Besides these unintentional errors, intentional simplifications of the skull geometry play a role. Such simplifications might be necessary, for example, for the sinus cavities, as commonly available MRIs show nearly no contrast between air and compact bone, and therefore do not allow the shape and position of the sinus cavities to be determined.

Further simplifications are often necessary when modeling the skull base. The geometry of the skull base is quite complicated. It is very thin above the orbitae and very thick where it encases the sinus cavities. In addition, the signal-to-noise ratio in inferior regions of the head is often reduced, for example, due to MR coil sensitivity. It is therefore almost impossible to automatically and accurately segment the complicated geometry of the skull base, and simplifications are necessary.

Another interesting aspect concerning the generation of individual volume conductor models is the modeling of the inferior head regions. Here, segmentation is especially hard due to a limited field-of-view, a low signal-to-noise ratio and the complex anatomy in these regions. Simplifications, for example, cutting the model along an axial plane below the skull or modeling the inferior parts as an homogeneous region with a single conductivity value, might thus be necessary.

Because of the great importance of the skull in realistic volume conductor modeling, previous studies have already dealt with the influence of skull geometry defects on the EEG. Bénar et al. (Benar and Gotman, 2002) performed simulations using the BEM to investigate the effect of burr holes in the skull on source reconstruction. Localization errors of up to 20 mm caused by a burr hole were found, depending on location and orientation of the simulated source.
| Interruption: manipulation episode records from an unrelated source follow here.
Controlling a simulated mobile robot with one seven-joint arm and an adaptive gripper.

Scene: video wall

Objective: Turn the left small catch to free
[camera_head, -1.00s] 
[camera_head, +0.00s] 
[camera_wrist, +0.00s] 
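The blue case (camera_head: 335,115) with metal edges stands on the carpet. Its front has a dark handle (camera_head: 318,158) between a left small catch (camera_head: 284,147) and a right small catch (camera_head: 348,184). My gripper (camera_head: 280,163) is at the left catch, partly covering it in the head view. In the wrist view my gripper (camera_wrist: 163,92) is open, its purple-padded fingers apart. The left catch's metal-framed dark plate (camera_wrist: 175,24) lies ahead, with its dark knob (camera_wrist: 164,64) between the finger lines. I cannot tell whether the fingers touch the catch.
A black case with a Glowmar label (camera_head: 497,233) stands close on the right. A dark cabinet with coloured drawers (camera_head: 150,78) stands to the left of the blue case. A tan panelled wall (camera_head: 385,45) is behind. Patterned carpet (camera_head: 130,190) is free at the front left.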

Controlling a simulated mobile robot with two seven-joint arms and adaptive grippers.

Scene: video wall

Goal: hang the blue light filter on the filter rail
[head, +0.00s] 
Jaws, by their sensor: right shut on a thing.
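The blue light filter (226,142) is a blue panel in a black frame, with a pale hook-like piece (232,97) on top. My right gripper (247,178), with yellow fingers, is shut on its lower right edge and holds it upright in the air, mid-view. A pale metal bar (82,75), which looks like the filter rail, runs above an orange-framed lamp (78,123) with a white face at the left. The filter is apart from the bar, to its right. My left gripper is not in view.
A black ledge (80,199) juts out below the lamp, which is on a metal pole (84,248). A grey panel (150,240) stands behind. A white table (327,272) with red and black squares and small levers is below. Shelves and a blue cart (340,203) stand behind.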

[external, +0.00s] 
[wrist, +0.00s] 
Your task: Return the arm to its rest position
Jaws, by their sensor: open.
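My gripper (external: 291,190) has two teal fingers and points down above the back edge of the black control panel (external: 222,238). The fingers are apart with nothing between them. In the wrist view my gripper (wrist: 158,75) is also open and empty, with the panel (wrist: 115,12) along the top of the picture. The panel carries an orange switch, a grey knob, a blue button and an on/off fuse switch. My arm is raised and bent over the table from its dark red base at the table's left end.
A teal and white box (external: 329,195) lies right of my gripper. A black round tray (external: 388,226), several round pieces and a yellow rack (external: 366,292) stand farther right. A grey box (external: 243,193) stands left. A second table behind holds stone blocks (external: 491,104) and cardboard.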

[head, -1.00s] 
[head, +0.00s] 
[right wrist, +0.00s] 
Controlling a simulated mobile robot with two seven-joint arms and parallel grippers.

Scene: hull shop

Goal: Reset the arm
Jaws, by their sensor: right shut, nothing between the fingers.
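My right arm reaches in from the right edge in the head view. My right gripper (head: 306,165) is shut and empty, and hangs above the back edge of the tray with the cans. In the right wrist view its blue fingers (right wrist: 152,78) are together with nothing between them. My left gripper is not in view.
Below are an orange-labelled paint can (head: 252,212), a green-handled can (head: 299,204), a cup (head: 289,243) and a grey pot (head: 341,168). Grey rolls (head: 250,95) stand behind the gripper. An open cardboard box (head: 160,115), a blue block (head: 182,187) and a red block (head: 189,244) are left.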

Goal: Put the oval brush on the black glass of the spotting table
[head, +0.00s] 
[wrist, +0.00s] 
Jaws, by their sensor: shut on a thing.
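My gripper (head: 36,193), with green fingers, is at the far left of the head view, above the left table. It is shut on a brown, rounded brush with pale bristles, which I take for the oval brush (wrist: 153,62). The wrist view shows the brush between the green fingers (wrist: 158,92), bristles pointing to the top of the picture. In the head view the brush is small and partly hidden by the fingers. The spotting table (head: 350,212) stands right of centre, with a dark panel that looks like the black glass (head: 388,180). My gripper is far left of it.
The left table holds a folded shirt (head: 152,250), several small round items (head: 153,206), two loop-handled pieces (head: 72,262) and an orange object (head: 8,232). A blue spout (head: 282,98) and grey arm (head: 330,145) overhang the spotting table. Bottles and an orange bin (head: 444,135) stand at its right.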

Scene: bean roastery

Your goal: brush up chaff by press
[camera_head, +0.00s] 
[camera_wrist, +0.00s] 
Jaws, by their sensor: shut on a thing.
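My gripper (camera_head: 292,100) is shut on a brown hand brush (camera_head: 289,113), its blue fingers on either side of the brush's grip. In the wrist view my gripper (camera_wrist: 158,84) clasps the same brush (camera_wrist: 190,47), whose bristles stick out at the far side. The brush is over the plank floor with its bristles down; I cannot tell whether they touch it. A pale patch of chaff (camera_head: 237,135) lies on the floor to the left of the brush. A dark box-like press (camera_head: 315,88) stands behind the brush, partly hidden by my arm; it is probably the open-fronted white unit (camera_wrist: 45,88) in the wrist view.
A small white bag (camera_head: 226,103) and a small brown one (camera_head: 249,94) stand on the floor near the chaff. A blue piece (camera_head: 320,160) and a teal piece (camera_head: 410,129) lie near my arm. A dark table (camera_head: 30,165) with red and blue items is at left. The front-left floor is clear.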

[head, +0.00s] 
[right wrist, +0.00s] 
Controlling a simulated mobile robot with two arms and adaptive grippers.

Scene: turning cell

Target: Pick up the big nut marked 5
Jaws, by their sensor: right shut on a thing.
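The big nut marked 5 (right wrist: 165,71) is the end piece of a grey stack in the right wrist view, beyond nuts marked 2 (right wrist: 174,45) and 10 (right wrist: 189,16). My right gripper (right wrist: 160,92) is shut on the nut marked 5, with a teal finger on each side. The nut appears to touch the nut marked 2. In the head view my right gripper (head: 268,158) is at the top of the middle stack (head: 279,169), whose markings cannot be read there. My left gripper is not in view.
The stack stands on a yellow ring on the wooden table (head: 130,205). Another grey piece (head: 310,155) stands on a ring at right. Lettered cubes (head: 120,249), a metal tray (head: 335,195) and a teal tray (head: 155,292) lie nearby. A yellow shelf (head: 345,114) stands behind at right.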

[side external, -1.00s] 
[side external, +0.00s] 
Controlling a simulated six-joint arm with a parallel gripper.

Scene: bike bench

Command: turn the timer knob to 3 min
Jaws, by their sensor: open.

Another study concerning the influence of a skull hole on the EEG was conducted by Vanrumste et al. (2000), who performed simulations in spherical volume conductors and found large localization errors when the hole was not incorporated into the volume conductor. Further investigations on the influence of skull holes on the EEG with similar results can also be found in the literature (Li et al., 2007, Oostenveld and Oostendorp, 2002, van den Broek et al., 1998).

Effects of local errors in skull thickness are also dealt with in previous studies (Cuffin, 1993, Roche-Labarbe et al., 2008, Yan et al., 1991), pointing out the sensitivity of EEG source analysis to this specific parameter. In Bruno et al., 2003, Bruno et al., 2004, the influence of the downward extension of the volume conductor was studied and large errors were reported when the model was cut at a plane intersecting the inferior part of the skull.

Results of previous studies on the influence of different skull geometry deficiencies cannot be compared directly, as many aspects of the designs of the studies differ. Volume conductors with different levels of detail are used: Some studies employ spherical three layer models, others use three compartment realistically shaped models incorporating the scalp, skull, and brain, and only a few use more detailed, realistic models. Furthermore, studies differ in, for example, their choice of conductivities for the volume conductor model and in the placement and number of electrodes.

In the computer simulation study presented here, the influence of a wide range of skull geometry deficiencies on the EEG forward simulation and source reconstruction are investigated, including skull holes, local errors in skull thickness, sinus cavities modeled as compact bone, the downward extension of the volume conductor model, simplification of the inferior skull and modeling the inferior skull and scalp as layers of constant thickness. A detailed and anatomically plausible reference model with 1 mm geometry-adapted hexahedral finite element meshes and the accurate FEM (Rullmann et al., 2009, Wolters et al., 2007b) are employed for the generation of reference EEG data. Forward simulation and source reconstruction errors in test models representing the skull geometry deficiencies are evaluated for probe sources across the whole brain volume. Finally, based on the comparable results found for the influences of a range of skull geometry deficiencies, we are able to draw guidelines on how to model the skull geometry for the generation of accurate individual volume conductor models. Segmentation procedures can be designed and evaluated taking these guidelines into account.